START

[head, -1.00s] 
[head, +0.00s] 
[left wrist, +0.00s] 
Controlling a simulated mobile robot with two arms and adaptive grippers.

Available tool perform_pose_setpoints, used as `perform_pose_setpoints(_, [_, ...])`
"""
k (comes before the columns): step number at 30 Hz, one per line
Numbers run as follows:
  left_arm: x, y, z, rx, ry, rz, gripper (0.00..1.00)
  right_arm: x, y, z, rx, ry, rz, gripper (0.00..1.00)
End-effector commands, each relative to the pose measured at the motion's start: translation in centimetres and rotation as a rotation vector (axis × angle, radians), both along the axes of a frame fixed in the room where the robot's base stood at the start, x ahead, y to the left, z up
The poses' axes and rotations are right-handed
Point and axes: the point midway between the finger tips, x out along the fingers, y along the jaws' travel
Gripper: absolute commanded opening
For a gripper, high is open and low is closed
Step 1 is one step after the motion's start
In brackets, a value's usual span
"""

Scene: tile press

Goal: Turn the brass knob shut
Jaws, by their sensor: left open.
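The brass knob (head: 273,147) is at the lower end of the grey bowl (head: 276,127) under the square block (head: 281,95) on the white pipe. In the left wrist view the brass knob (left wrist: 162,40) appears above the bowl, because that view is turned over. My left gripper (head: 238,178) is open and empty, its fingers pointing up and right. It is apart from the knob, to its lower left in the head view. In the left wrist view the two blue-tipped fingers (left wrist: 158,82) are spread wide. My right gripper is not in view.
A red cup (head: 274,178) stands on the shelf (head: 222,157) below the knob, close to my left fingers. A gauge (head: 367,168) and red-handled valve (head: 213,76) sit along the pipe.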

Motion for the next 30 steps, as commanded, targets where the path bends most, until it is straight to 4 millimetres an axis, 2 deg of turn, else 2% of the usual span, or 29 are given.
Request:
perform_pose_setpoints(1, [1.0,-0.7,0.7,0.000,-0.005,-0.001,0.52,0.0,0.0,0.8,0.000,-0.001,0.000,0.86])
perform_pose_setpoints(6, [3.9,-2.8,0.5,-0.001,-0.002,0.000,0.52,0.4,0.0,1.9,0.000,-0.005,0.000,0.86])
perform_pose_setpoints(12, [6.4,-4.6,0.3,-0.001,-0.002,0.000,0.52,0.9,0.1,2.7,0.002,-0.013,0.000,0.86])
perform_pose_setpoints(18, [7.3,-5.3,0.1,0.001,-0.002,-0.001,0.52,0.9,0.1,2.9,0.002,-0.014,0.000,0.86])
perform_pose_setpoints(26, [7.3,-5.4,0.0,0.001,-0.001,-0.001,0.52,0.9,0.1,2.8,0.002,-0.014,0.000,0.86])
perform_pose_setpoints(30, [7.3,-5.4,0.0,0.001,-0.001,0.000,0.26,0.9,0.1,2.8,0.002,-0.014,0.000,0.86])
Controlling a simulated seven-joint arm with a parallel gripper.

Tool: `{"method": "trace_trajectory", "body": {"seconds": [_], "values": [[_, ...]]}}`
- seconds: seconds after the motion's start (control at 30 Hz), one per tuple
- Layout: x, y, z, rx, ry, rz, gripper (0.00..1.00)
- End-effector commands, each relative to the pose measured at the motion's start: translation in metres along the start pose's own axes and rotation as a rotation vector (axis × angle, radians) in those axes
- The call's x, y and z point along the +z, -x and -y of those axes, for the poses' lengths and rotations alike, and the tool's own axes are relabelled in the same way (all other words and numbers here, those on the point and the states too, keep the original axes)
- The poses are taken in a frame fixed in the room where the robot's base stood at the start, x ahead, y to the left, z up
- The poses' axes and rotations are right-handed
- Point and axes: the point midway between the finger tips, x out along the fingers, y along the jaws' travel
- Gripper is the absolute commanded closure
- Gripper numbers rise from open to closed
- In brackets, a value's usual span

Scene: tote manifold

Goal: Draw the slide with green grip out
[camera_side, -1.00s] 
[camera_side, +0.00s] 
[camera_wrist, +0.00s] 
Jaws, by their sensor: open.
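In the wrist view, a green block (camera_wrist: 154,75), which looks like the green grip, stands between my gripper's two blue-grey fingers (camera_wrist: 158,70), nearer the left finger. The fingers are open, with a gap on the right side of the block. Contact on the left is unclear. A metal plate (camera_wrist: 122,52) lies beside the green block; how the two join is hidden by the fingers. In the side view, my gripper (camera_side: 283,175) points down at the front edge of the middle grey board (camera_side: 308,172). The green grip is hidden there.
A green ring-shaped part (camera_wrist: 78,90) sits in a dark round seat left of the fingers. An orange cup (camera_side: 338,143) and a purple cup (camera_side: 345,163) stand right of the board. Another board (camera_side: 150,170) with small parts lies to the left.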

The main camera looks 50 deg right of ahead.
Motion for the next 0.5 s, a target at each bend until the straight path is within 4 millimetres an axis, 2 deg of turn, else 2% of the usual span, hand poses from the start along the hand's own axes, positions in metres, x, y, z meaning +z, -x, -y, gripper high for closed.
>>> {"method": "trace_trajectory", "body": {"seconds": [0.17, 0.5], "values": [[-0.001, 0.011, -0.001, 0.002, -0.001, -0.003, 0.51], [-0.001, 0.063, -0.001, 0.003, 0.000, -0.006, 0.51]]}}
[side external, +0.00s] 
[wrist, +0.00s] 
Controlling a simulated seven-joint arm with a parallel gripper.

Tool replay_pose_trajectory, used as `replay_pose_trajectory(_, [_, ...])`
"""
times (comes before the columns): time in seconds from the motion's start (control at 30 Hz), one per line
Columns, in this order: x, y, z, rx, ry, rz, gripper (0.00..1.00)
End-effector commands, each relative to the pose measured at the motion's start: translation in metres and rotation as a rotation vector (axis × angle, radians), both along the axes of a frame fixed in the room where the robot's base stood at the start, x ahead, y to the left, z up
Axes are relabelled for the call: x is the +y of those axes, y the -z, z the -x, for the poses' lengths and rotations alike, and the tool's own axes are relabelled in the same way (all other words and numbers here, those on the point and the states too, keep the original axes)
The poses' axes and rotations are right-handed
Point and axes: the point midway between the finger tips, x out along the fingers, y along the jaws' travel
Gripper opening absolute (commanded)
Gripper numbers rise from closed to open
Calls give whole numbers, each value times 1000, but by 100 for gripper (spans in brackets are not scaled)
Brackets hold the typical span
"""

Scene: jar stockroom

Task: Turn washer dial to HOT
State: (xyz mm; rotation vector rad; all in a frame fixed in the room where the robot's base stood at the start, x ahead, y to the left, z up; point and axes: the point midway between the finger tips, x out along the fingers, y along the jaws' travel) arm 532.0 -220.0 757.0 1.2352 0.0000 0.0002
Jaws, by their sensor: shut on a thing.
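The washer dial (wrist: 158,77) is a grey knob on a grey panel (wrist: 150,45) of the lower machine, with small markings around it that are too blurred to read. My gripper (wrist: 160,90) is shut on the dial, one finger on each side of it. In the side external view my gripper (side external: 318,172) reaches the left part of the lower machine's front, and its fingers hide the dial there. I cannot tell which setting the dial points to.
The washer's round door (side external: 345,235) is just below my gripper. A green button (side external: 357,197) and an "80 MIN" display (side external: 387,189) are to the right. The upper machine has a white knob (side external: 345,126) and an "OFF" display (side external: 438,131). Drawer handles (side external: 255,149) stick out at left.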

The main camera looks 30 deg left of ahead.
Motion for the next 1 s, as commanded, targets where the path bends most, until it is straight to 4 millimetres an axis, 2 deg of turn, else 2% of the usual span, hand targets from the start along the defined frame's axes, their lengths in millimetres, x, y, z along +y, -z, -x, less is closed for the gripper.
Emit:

END

- [AIM]
In the material above, find each line that contains the word "angle", and select it.

- [RIGHT ANSWER]
End-effector commands, each relative to the pose measured at the motion's start: translation in centimetres and rotation as a rotation vector (axis × angle, radians), both along the axes of a frame fixed in the room where the robot's base stood at the start, x ahead, y to the left, z up
- End-effector commands, each relative to the pose measured at the motion's start: translation in metres along the start pose's own axes and rotation as a rotation vector (axis × angle, radians) in those axes
End-effector commands, each relative to the pose measured at the motion's start: translation in metres and rotation as a rotation vector (axis × angle, radians), both along the axes of a frame fixed in the room where the robot's base stood at the start, x ahead, y to the left, z up

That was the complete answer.